La legislación voluble y torrencial desactiva también la doctrina jurídica. Analizar a fondo una ley compleja requiere mucho esfuerzo, conocimientos, muchos meses o incluso años. Nadie se compromete a eso si no sabe si la ley se va a derogar o cambiar entera de manera inmediata. Todo su esfuerzo de estudio y análisis habría sido inútil. Por eso ya no hay casi tratados, sino apuntes, estudios y notas “de urgencia”.

Cuando la legislación era mucho más estable, los estudiosos del derecho producían obras extensas y de gran profundidad, que analizaban e interpretaban los textos, y, por el prestigio de los que las escribían, acababan influenciando las propias sentencias del Tribunal Supremo, incluso con citas expresas de la doctrina en las resoluciones. La doctrina jurídica de prestigio tenía otra virtud: servía de criterio y base para reformas legislativas futuras, aumentando la calidad técnica de las normas.. Nada de eso es posible en el panorama actual.

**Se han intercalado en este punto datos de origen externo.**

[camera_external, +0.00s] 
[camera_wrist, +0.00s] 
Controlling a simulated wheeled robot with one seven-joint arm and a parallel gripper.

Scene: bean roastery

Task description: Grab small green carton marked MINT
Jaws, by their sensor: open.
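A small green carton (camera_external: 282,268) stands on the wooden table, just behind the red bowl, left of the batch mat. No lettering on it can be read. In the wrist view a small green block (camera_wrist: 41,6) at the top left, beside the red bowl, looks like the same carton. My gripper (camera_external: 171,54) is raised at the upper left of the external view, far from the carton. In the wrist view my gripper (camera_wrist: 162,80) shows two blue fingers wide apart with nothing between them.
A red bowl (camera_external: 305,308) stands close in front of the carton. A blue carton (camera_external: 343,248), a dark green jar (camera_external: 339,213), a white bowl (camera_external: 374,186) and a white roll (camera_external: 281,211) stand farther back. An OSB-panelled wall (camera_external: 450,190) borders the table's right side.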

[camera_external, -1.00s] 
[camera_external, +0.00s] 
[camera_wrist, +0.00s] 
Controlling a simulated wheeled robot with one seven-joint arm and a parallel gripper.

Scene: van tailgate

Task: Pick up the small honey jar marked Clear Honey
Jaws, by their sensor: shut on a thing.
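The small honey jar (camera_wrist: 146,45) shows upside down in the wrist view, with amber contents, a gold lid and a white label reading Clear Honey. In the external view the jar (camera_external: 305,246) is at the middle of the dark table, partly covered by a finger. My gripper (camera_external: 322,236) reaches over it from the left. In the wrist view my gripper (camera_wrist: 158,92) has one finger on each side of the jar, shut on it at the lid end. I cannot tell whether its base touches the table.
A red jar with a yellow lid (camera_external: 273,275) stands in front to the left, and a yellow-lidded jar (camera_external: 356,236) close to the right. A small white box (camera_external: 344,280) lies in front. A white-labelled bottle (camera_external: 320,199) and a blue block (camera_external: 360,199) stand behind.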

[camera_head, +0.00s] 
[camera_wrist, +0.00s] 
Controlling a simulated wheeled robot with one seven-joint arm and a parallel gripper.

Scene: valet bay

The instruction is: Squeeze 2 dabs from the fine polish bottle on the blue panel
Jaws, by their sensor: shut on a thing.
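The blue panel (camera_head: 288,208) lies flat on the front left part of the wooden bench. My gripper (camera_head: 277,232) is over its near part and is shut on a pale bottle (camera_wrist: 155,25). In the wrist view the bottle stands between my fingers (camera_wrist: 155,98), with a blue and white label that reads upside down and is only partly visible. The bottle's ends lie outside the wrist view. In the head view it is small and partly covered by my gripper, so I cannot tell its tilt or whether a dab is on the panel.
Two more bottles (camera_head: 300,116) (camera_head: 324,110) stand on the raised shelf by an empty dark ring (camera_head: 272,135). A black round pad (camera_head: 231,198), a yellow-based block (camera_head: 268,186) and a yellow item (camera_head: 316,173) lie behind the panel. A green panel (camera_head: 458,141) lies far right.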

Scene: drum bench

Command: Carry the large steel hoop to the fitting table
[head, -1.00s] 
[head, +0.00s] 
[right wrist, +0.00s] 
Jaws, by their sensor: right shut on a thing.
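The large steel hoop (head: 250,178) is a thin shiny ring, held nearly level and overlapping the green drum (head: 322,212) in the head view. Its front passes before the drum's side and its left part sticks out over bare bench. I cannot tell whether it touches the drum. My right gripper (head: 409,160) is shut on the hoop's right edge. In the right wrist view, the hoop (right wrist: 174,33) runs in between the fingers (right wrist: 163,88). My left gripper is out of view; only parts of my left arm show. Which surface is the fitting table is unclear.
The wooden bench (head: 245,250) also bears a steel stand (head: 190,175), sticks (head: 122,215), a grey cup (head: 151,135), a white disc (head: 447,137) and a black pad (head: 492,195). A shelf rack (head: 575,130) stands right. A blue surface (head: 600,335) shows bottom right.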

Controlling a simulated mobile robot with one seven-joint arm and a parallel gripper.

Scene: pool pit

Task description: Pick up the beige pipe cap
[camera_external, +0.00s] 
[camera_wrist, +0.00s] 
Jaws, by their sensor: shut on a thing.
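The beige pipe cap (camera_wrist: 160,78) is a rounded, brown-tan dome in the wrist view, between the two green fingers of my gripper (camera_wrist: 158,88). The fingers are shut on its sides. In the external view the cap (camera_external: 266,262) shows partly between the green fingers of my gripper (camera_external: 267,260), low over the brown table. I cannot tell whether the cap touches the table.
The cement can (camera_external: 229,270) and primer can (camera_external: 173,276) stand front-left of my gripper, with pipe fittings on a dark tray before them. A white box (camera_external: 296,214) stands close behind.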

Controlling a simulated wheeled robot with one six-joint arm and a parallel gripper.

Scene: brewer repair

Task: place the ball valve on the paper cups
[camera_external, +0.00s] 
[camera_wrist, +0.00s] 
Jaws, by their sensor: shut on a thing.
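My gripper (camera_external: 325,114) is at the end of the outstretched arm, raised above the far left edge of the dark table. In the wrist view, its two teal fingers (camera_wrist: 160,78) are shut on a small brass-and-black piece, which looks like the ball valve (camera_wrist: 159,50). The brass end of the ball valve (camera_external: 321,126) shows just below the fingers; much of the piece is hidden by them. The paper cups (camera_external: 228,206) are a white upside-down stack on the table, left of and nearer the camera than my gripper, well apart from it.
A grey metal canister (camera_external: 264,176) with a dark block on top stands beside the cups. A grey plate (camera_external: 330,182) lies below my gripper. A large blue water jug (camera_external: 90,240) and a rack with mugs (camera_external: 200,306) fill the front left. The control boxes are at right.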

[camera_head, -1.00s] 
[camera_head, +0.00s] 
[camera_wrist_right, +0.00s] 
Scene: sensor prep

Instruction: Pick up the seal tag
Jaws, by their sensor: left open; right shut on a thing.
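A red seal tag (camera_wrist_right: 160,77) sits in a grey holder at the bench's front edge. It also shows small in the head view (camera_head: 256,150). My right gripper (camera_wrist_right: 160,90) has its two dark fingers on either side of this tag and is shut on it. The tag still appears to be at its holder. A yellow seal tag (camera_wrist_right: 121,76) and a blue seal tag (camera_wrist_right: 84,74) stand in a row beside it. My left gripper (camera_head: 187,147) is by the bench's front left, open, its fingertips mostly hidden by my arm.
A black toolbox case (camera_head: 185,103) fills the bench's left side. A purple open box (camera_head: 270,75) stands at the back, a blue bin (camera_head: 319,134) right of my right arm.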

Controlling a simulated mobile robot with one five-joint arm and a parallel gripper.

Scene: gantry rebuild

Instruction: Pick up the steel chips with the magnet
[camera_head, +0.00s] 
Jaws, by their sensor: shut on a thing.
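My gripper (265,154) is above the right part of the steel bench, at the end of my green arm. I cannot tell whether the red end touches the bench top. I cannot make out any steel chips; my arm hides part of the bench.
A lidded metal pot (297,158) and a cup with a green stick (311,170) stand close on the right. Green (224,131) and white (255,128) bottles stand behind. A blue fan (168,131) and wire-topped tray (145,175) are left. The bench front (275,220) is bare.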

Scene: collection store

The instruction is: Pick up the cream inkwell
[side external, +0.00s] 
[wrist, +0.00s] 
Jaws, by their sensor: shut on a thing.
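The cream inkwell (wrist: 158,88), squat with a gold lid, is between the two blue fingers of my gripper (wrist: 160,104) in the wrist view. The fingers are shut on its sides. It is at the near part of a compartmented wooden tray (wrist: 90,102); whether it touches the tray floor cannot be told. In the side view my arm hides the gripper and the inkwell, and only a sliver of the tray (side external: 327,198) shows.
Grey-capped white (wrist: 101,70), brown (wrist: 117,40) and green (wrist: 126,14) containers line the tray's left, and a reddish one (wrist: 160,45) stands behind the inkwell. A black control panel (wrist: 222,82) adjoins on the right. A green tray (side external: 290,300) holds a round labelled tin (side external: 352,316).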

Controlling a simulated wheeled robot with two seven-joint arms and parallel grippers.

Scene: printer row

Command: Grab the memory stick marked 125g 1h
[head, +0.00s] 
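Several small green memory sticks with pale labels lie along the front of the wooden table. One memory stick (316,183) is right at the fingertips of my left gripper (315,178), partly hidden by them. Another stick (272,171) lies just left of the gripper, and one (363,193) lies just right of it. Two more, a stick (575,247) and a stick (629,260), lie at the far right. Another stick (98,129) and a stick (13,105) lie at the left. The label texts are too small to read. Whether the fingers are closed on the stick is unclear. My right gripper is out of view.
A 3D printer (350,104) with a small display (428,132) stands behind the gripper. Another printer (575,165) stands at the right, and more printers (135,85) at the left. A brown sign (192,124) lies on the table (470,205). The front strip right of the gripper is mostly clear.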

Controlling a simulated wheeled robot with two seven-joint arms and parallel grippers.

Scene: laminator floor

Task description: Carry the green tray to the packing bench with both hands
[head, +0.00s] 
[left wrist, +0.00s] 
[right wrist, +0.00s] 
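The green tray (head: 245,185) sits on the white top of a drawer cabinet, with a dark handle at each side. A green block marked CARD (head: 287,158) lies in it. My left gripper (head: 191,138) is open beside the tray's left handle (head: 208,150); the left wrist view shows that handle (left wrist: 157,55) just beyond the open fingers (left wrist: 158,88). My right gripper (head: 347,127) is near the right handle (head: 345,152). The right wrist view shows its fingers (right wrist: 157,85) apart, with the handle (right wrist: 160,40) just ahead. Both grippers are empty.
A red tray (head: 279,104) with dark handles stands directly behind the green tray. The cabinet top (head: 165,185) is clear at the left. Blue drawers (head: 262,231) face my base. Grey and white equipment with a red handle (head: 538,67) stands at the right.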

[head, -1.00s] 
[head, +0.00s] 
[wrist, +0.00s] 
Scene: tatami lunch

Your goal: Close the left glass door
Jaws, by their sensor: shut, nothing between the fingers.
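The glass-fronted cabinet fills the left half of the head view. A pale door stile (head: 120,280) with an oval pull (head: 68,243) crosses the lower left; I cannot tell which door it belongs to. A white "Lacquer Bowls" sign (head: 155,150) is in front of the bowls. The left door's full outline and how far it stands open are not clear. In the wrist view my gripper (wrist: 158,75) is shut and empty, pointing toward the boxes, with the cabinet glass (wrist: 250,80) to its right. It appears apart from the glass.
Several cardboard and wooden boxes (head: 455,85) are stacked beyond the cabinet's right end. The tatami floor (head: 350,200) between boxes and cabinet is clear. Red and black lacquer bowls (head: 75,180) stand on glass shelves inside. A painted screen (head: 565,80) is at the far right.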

Eso supone que el legislador-gobierno aumenta su poder al no tener elementos moderadores o interpretadores. Si encima legisla mal, con normas incomprensibles, contradictorias o ambiguas, su poder crece aún más, porque el ciudadano está más indefenso ante él.  Piensen en el ámbito fiscal, por ejemplo, y lo dañino y perturbador que es que las leyes no se entiendan, que su interpretación sea discutible y/o sean cambiadas cada dos por tres o que se legisle para la foto. Exacto: nos encontramos desarmados ante Hacienda y cualquier interpretación de la ley que quiera hacer en nuestra contra.

Al legislador hay que exigirle que haga bien su trabajo. Que no es publicar muchísimas leyes, sino hacerlas bien, comprensibles y lo más duraderas posibles. Un ritmo enloquecido de legislación hace que el poder se encuentre aún más sólo y menos controlado. Y eso es muy poco democrático.